A common mistake among novice forex traders is failing to evaluate the type of market they are operating in and adjust their strategies accordingly. Much like Navy SEALs and Army Rangers, who are trained to carry out missions in diverse environments—such as deserts, swamps, jungles, tundras, or oceans—traders need to adapt to different market conditions. Without this adaptability, their effectiveness is limited; they may struggle to succeed in unfamiliar market conditions, much like a soldier in white winter camouflage attempting to blend into a dark green jungle.

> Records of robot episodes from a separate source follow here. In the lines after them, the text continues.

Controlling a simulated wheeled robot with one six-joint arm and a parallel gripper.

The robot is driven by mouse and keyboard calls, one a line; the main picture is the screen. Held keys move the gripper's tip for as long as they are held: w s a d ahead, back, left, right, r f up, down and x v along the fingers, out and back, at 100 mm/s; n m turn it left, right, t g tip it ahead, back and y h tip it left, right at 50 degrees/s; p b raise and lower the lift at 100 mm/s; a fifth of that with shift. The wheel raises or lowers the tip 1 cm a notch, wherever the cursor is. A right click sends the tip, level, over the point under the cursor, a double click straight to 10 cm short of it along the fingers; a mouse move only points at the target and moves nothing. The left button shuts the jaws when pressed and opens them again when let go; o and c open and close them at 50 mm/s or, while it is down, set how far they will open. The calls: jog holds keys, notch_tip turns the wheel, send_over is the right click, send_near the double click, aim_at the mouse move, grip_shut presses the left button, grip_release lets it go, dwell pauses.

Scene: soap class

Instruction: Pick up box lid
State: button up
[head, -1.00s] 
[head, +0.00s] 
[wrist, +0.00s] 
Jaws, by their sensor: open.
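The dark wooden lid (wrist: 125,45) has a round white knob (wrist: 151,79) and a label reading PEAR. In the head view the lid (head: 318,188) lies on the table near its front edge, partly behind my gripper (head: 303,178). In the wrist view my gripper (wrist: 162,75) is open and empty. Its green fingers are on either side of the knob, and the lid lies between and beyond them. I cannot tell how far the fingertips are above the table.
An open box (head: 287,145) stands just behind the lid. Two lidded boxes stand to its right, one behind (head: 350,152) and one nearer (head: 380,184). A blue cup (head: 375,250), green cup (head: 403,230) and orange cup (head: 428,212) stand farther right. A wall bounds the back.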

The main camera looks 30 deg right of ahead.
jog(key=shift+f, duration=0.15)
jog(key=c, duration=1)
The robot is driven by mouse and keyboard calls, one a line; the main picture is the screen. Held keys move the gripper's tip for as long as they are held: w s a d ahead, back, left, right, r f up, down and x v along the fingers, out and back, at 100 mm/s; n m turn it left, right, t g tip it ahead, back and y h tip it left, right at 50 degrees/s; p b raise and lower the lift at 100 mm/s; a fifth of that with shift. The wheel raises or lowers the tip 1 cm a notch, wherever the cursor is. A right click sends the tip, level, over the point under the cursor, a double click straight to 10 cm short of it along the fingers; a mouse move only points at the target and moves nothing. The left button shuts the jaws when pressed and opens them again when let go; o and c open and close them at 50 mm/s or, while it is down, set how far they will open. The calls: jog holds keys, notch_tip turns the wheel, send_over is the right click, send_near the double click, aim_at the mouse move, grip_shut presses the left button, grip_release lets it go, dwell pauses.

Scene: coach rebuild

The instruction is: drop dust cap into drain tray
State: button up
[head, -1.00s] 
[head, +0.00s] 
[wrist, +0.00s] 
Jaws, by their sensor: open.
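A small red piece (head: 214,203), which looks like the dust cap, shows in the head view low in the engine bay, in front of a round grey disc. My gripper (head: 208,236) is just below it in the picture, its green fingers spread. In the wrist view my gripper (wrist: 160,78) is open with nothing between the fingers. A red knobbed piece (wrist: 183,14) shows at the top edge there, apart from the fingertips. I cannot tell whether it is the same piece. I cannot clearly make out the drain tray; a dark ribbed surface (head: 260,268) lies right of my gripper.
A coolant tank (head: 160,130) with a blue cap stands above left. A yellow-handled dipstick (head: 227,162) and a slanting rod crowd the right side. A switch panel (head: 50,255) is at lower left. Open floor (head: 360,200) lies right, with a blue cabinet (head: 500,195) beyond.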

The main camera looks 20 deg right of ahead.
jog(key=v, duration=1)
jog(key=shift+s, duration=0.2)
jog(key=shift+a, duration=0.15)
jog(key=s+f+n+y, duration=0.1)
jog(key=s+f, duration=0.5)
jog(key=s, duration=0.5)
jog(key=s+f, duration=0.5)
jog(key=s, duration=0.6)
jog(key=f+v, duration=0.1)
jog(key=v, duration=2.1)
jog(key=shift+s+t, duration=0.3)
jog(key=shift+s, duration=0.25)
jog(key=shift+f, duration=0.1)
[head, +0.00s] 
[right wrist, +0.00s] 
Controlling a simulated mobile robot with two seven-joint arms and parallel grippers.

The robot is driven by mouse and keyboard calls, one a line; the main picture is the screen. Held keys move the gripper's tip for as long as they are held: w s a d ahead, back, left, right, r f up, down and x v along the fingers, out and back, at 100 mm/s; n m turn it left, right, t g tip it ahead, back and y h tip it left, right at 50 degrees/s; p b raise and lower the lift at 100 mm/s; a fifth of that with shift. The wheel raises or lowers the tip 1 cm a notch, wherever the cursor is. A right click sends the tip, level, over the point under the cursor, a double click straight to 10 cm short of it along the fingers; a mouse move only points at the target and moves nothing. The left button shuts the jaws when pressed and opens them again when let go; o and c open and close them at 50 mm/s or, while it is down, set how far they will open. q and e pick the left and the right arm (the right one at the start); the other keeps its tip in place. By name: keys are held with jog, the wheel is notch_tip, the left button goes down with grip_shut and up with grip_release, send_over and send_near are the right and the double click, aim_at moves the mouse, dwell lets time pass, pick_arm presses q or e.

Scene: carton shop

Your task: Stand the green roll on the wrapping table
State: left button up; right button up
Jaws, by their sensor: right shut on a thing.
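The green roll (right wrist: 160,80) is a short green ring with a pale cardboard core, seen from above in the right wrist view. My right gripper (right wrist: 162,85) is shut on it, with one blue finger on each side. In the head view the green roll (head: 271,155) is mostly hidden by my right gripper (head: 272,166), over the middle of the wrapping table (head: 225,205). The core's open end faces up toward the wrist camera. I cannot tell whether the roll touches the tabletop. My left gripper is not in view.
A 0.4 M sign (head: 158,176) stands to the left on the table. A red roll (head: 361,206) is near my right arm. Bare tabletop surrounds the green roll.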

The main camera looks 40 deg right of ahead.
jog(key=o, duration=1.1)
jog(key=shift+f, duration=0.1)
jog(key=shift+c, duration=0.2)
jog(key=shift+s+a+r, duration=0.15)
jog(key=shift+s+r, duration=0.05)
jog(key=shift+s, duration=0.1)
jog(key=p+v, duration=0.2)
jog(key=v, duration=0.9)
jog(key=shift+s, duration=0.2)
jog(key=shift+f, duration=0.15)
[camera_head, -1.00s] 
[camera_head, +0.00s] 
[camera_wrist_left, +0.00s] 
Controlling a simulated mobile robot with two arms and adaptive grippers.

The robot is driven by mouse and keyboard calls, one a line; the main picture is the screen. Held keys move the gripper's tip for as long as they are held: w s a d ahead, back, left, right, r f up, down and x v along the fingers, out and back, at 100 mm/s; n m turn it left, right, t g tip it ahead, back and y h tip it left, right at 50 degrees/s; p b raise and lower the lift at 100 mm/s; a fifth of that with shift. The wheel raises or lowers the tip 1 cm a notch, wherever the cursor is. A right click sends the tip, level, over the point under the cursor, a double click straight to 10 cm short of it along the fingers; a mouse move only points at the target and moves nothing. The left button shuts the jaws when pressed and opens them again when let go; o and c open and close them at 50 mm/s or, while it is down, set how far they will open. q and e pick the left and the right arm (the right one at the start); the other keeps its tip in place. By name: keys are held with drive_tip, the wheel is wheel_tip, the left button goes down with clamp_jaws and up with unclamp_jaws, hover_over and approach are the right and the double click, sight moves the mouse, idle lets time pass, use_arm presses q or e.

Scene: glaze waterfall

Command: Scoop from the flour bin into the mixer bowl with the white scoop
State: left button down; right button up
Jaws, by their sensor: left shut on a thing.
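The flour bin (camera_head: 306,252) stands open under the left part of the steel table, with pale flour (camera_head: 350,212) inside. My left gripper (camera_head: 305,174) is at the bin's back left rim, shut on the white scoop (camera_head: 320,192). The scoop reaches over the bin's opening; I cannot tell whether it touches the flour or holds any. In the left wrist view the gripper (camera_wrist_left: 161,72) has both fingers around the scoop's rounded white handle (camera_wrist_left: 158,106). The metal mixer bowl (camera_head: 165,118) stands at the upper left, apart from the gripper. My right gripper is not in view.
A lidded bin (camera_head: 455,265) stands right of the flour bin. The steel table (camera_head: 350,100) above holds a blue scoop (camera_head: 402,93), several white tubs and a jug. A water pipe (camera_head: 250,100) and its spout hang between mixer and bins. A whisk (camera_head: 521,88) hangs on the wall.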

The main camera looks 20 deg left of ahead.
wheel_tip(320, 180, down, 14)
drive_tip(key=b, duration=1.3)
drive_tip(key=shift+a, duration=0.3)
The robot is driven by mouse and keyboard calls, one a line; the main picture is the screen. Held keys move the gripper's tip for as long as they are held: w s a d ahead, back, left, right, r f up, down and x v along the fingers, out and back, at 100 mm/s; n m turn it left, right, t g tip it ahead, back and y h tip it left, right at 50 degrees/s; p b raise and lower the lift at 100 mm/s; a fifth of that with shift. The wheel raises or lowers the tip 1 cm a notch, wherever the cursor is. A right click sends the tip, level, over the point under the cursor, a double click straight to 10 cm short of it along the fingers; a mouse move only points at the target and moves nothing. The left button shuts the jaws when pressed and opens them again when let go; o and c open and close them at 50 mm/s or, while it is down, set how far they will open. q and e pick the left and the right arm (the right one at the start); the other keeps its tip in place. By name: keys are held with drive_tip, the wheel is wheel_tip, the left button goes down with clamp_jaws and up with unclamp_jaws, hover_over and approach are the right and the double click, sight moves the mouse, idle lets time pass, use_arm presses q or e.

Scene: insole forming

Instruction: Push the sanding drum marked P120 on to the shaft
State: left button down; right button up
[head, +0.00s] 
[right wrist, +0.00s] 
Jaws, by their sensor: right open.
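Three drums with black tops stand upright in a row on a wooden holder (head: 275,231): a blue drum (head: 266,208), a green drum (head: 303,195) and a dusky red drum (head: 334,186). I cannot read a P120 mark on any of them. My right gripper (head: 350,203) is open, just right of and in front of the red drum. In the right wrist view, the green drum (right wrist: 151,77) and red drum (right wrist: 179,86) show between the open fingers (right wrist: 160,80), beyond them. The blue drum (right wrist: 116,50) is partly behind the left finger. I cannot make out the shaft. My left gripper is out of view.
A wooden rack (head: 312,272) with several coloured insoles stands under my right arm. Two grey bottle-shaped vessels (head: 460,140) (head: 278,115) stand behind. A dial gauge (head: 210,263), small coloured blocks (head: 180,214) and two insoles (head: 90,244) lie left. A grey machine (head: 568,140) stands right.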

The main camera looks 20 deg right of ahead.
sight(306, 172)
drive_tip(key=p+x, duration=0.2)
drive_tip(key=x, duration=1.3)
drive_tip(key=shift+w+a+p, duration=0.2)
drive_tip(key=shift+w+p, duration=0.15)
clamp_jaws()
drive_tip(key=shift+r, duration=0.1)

The first lesson soldiers learn is how to assess their environment and determine which tactics and strategies from their skill set will be effective. The same applies to new traders. Instead of geographic environments, you must evaluate the market conditions you are in and choose the right strategies accordingly. Markets are constantly changing; what drives price action today, this week, or this year will likely differ next year, next week, or even tomorrow. In forex trading, you must be as flexible and adaptable as possible, adjusting to changing conditions, whether in ranging or trending markets. It is essential to quickly change your bias on price direction as new information, such as economic reports or political events, emerges.
To achieve this flexibility, you need short-term memory and the willingness to be open to change. Short-term memory means starting each trade fresh, without preconceived notions of what will lead to success or failure. Being open to change means adapting your opinions as needed. Flexibility is crucial not only for survival in nature but also in the markets. No individual trader is stronger than the collective forces of the market. Don’t let yesterday’s trades dictate today’s decisions; strategies that worked yesterday may fail today. Clinging to outdated opinions will only lead to losses when the market proves you wrong.